## Instructions for the task
Lines holding the string "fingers" are the ones to copy from this listing.

## Data section
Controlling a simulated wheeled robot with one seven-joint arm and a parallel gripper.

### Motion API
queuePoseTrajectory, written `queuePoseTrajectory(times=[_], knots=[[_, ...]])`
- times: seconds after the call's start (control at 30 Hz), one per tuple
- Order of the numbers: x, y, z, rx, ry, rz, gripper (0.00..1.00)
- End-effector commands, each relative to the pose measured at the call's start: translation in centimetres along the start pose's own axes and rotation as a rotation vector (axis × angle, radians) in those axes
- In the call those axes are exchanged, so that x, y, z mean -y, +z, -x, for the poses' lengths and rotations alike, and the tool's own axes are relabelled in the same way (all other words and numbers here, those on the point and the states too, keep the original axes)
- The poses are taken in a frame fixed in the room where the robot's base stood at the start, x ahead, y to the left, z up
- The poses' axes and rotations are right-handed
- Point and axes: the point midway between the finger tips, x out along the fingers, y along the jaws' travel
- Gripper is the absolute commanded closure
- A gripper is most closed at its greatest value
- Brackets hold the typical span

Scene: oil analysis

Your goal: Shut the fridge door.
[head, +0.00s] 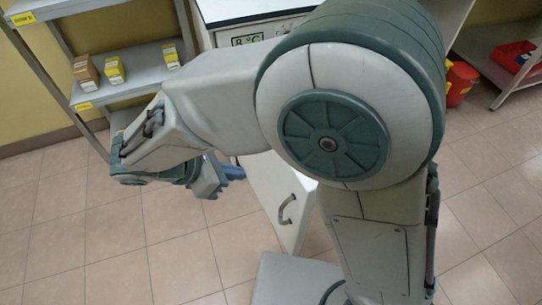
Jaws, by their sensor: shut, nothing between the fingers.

## Problem solution
- Point and axes: the point midway between the finger tips, x out along the fingers, y along the jaws' travel
Jaws, by their sensor: shut, nothing between the fingers.

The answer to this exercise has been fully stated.